Is there any minute error in the script that would cause this or is the
script actually reading deeper into the file/directory structure and
accounting for unused blocks on the hard drive or other overhead types?

Thanks to all.

george.e.sullivan · Sep 7, 2006

In a closed thread Mr. John W. Kahn posted a script to add up directory
usage per user that produces simple output of such as:

userA 112345
userB 57389293
userC 323

and so forth
Here is Mr. Kahn's script:

perl -MFile::Find -le '($m) = stat( $d = shift ); find( sub{ @s =
lstat; $m == $s[0] and $u{ getpwuid $s[4] } += $s[7]}, $d ); printf
"%-5s %d\n", $_, $u{$_} for sort { $u{$b} <=> $u{$a} } keys %u' .
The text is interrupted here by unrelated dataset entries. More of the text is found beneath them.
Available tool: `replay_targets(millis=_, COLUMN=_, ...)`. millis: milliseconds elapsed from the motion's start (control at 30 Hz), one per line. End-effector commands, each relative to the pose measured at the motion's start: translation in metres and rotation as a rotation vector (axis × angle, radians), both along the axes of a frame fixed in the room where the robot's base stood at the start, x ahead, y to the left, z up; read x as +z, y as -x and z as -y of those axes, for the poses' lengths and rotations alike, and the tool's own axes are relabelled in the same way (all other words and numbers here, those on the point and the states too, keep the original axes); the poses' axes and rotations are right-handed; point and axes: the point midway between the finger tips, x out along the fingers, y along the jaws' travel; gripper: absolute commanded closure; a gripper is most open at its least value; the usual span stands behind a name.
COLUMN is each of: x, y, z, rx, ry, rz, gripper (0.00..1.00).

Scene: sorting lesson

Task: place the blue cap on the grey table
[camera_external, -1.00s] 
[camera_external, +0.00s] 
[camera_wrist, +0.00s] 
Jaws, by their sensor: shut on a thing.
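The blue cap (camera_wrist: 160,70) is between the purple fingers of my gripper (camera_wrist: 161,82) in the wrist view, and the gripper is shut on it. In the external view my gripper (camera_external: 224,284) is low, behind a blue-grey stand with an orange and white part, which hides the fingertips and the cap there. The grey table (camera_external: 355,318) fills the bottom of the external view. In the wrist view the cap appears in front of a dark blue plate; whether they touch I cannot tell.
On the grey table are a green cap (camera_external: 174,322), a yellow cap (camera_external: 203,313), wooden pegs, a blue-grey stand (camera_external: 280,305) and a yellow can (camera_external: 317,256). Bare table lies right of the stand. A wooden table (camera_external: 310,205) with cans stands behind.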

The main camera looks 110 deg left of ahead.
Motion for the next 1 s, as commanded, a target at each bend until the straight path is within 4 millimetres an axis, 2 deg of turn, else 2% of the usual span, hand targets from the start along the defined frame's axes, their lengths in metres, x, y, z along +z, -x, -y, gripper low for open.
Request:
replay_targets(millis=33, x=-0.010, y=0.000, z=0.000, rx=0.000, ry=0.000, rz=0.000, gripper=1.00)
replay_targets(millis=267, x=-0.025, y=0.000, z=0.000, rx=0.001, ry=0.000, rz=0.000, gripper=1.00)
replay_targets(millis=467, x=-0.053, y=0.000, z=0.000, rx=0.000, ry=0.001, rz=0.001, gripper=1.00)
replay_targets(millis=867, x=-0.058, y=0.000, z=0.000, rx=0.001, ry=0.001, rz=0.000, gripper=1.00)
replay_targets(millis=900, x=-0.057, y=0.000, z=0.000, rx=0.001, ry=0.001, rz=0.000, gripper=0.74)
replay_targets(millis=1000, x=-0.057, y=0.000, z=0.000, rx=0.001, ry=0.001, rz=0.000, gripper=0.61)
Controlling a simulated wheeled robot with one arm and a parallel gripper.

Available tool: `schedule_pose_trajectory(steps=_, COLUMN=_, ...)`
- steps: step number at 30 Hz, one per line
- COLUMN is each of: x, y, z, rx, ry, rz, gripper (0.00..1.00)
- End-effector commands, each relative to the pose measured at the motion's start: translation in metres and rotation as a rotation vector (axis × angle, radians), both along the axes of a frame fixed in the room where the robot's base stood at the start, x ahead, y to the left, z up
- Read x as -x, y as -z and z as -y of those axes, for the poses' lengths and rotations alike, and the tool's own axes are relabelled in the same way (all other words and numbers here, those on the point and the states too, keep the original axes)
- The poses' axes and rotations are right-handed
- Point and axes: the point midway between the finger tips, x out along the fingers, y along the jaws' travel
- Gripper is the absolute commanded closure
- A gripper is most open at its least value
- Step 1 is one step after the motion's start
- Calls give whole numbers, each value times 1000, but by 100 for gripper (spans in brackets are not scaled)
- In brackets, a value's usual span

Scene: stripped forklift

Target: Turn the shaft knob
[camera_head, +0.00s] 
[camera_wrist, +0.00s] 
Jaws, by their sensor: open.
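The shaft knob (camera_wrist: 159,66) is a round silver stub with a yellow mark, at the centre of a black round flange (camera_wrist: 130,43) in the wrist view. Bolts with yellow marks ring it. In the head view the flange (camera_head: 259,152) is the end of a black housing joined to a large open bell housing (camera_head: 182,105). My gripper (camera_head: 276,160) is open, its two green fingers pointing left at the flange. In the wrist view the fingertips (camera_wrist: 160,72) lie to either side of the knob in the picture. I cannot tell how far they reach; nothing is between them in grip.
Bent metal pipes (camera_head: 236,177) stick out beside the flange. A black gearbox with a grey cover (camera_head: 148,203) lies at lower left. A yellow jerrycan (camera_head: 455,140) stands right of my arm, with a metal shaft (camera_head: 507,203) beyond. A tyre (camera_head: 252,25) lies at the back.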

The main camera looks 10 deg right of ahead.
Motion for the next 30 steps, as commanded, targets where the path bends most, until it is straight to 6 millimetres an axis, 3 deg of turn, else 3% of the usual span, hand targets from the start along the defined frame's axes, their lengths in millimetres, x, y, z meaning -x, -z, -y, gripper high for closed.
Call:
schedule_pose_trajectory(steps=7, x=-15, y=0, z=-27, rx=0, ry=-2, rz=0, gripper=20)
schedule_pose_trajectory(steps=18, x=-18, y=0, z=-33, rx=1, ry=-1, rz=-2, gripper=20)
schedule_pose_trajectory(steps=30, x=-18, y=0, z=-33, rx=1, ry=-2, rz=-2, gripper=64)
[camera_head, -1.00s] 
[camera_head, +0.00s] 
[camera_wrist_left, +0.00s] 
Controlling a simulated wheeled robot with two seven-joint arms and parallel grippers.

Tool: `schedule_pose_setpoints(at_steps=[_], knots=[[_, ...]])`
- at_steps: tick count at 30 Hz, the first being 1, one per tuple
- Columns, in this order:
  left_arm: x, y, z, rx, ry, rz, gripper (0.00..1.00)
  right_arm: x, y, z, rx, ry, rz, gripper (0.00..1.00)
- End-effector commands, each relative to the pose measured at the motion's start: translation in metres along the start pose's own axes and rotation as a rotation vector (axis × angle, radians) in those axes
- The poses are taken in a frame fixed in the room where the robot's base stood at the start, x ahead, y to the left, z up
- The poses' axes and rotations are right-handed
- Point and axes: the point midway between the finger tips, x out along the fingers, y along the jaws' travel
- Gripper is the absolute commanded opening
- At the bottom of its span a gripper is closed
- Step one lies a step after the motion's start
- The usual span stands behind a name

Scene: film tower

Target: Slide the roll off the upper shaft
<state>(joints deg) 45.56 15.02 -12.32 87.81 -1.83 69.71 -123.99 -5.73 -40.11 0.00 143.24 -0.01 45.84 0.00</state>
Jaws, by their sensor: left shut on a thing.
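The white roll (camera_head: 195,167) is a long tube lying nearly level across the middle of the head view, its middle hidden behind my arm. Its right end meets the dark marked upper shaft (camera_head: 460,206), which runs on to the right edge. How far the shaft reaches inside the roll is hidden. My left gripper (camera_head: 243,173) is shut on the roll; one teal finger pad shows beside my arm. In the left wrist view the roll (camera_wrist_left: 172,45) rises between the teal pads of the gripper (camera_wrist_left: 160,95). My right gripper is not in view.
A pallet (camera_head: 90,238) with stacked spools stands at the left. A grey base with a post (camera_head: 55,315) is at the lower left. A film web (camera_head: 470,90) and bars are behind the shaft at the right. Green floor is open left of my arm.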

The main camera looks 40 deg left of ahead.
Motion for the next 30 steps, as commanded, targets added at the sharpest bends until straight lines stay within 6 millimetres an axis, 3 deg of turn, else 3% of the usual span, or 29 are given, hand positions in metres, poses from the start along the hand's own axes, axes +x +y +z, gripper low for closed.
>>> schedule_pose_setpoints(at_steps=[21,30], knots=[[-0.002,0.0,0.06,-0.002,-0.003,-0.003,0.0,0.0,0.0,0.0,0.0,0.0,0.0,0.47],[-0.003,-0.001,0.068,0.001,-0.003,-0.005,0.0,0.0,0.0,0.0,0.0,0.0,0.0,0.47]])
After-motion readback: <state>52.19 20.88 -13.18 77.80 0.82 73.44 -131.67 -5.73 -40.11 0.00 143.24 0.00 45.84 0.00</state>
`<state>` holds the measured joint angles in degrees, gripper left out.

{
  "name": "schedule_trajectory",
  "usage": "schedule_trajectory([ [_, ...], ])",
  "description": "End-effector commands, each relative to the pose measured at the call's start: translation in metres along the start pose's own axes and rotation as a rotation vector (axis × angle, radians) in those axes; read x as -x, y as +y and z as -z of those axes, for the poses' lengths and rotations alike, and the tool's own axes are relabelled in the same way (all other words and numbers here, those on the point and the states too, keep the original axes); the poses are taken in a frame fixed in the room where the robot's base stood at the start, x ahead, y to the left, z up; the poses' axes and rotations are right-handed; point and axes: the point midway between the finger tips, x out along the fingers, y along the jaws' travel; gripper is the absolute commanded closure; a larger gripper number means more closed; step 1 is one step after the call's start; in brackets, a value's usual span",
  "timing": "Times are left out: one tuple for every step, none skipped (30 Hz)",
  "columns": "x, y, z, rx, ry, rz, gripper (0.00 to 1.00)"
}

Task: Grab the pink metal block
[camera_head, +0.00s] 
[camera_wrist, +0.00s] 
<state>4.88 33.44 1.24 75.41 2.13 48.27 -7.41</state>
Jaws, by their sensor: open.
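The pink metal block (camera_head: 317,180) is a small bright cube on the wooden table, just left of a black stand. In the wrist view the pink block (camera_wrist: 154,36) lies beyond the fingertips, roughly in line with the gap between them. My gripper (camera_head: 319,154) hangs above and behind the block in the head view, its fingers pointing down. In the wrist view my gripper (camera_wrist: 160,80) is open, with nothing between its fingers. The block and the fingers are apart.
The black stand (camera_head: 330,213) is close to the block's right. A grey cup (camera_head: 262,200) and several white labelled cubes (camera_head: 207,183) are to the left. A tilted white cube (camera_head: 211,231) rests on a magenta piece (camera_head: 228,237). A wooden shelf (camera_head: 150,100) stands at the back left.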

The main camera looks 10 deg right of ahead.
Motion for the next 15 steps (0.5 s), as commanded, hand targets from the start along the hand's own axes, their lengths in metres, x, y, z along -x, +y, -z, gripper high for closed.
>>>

The above is a cut and paste from there.

Output on one of my larger directories produces almost a 1 gigabyte
difference between this script and the du -ks command syntax.

du -ks = 37,928,180,000
script = 38,641,548,183

Is there any minute error in the script that would cause this or is the
script actually reading deeper into the file/directory structure and
accounting for unused blocks on the hard drive or other overhead types?

Thanks to all.

Also, if anyone knows how to modify the above script so that it sums
the individual totals that would be helpful also. Thanks to all.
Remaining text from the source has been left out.